I mention this because this section of Romans, in Chapter 11, is the culmination of Paul’s argument with that imaginary opponent.
Up to this point, he has employed this technique to explain why we shouldn’t judge people who sin differently than we do, and how God’s mercy is for everyone. Then, he turns to answer his imaginary opponent’s questions from Chapter 9: “Is there injustice on God’s part?” (9:14), and “What if God, though disposed to display his indignation against sin, and make known what is possible for Him, tolerated with enormous magnanimity vessels of indignation, suitable for destruction, in order that he might also make known the wealth of his glory?” (9:22-23).
Paul answers these questions and wraps up his imaginary debate with the Teacher of the Law by saying:
“For I do not want you, brothers, to be ignorant of this mystery, lest you be arrogant in yourselves: that a hardness has come upon one part of Israel until the full totality (pleroma) of the Gentiles enter in, and thus all of Israel shall be saved…for God’s bestowals of grace and vocation are not subject to a change of heart.” (11:25-26a; 29, emphasis mine)

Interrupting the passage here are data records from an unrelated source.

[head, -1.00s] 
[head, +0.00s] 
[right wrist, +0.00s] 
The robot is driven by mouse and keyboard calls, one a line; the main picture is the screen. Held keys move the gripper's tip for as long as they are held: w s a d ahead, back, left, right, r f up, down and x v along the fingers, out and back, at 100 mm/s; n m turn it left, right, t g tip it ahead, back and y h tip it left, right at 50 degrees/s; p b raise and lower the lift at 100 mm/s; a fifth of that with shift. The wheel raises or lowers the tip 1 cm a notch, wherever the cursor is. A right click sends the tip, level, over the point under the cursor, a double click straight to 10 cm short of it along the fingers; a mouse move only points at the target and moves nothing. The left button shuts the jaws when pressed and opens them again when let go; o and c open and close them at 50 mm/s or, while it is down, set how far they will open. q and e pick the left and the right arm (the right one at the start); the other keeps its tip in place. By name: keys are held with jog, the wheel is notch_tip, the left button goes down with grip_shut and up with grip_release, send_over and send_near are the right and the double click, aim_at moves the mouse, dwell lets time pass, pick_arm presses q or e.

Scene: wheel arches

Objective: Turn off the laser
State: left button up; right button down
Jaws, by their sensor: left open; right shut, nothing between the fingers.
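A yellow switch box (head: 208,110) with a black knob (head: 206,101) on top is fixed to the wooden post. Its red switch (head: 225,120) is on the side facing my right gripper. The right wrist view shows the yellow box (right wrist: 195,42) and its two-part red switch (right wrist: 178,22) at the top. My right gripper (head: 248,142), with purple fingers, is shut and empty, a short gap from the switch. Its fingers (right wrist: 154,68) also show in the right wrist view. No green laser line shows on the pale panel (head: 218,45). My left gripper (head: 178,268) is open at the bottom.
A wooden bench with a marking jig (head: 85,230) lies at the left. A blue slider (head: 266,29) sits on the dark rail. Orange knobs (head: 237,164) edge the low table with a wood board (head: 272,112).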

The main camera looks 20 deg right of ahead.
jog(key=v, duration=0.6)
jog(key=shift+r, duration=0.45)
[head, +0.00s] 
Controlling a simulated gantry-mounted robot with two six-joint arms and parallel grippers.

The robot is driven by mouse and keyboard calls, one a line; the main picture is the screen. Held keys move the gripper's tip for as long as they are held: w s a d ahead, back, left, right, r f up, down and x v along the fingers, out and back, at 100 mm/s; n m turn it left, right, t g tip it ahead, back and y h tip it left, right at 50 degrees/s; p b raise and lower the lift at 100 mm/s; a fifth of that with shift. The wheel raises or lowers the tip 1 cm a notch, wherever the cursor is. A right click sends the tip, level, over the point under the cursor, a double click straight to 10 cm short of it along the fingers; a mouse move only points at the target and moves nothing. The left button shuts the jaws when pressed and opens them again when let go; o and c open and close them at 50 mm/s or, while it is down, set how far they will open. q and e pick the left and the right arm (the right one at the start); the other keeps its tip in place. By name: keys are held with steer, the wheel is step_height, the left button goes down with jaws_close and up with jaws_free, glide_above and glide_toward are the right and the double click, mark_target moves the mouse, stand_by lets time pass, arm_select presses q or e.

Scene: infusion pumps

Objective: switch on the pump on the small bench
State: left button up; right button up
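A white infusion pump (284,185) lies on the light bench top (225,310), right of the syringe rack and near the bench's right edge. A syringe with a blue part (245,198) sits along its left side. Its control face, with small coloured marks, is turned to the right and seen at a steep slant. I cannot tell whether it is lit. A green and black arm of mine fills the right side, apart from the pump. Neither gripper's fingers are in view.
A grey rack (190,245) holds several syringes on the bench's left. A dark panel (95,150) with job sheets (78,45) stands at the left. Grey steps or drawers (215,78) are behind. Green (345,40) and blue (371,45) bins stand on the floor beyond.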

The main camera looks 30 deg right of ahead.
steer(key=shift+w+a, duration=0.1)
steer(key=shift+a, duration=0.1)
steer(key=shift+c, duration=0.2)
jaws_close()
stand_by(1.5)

As this chapter concludes, Paul is ready to offer a closing statement that will pull everything that he as argued up to this point together in one triumphant flourish:
“For even as you once did not trust in God, but have now received mercy through (the Israelites) mistrust, so they ow also have not trusted, to the end that, by the mercy shown you, they now might also receive mercy. For God has shut everyone up in obstinacy so that He might show mercy to everyone.” (11:30-31, emphasis mine)
Here, Paul makes it known that those who are not predestined or elect will be saved by God’s irresistible grace and mercy. As theologian David Bentley Hart explains:
“Paul affirms that the estrangement of the elect and “those who stumble” is a temporary providential arrangement that allows the “full totality” of Jews and Gentiles alike to enter in: and there, finally, he affirms that there is then no actual distinction of vessels of wrath from vessels of mercy: rather, all are bound in sin, and all will receive mercy.”[1]
This final crescendo at the end of Romans 11 concludes with a triumphant exultation of praise for God’s incomprehensible goodness and inexpressible mercy to everyone, everywhere:
“O, the depth of God’s richness and wisdom and knowledge! How inscrutable His judgements and untraceable His paths! For ‘who has known the Lord’s mind? Or who has become a counselor to Him?’ Who has given Him anything in the past and will have it repaid him? Because from Him, and through Him, and to Him is everything; to Him the glory, unto the ages, amen.” (11:33-36)
So, in this passage, Paul not only ends his imaginary debate with the Teacher of the Law, but he also affirms that there is no separation between Gentiles and Jews, and that God’s love for humanity can never and will never end.
This is Paul’s quantum theology: All humanity is One in God’s eyes, and nothing can ever separate us from God’s love.